→ **Exercise details**:
Using the records below, quote only the span that opens with the line containing "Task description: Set" and closes with the line containing "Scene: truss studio", exactly and inclusively.

→ **Data for this task**:
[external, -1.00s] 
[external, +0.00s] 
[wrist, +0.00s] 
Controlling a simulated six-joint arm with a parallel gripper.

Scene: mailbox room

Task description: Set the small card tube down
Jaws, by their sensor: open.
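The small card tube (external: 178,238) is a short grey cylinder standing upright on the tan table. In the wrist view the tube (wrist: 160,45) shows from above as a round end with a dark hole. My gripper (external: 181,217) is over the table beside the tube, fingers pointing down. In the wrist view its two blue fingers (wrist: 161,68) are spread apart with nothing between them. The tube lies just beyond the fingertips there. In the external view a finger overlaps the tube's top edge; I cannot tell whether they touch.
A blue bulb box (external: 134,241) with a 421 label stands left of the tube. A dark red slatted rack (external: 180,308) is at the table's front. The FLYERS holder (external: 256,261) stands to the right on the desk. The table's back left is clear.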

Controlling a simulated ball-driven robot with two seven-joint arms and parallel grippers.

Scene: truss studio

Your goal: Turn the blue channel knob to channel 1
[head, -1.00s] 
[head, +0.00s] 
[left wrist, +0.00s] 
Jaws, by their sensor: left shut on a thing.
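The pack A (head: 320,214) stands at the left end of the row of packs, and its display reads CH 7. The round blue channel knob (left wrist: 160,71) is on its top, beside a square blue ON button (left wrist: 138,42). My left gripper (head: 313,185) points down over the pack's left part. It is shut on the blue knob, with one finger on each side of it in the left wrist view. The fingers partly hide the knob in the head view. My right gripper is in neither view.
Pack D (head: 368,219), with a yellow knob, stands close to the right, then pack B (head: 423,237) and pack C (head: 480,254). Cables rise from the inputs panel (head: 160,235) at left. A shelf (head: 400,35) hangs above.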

→ **Written answer**:
Task description: Set the small card tube down
Jaws, by their sensor: open.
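The small card tube (external: 178,238) is a short grey cylinder standing upright on the tan table. In the wrist view the tube (wrist: 160,45) shows from above as a round end with a dark hole. My gripper (external: 181,217) is over the table beside the tube, fingers pointing down. In the wrist view its two blue fingers (wrist: 161,68) are spread apart with nothing between them. The tube lies just beyond the fingertips there. In the external view a finger overlaps the tube's top edge; I cannot tell whether they touch.
A blue bulb box (external: 134,241) with a 421 label stands left of the tube. A dark red slatted rack (external: 180,308) is at the table's front. The FLYERS holder (external: 256,261) stands to the right on the desk. The table's back left is clear.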

Controlling a simulated ball-driven robot with two seven-joint arms and parallel grippers.

Scene: truss studio

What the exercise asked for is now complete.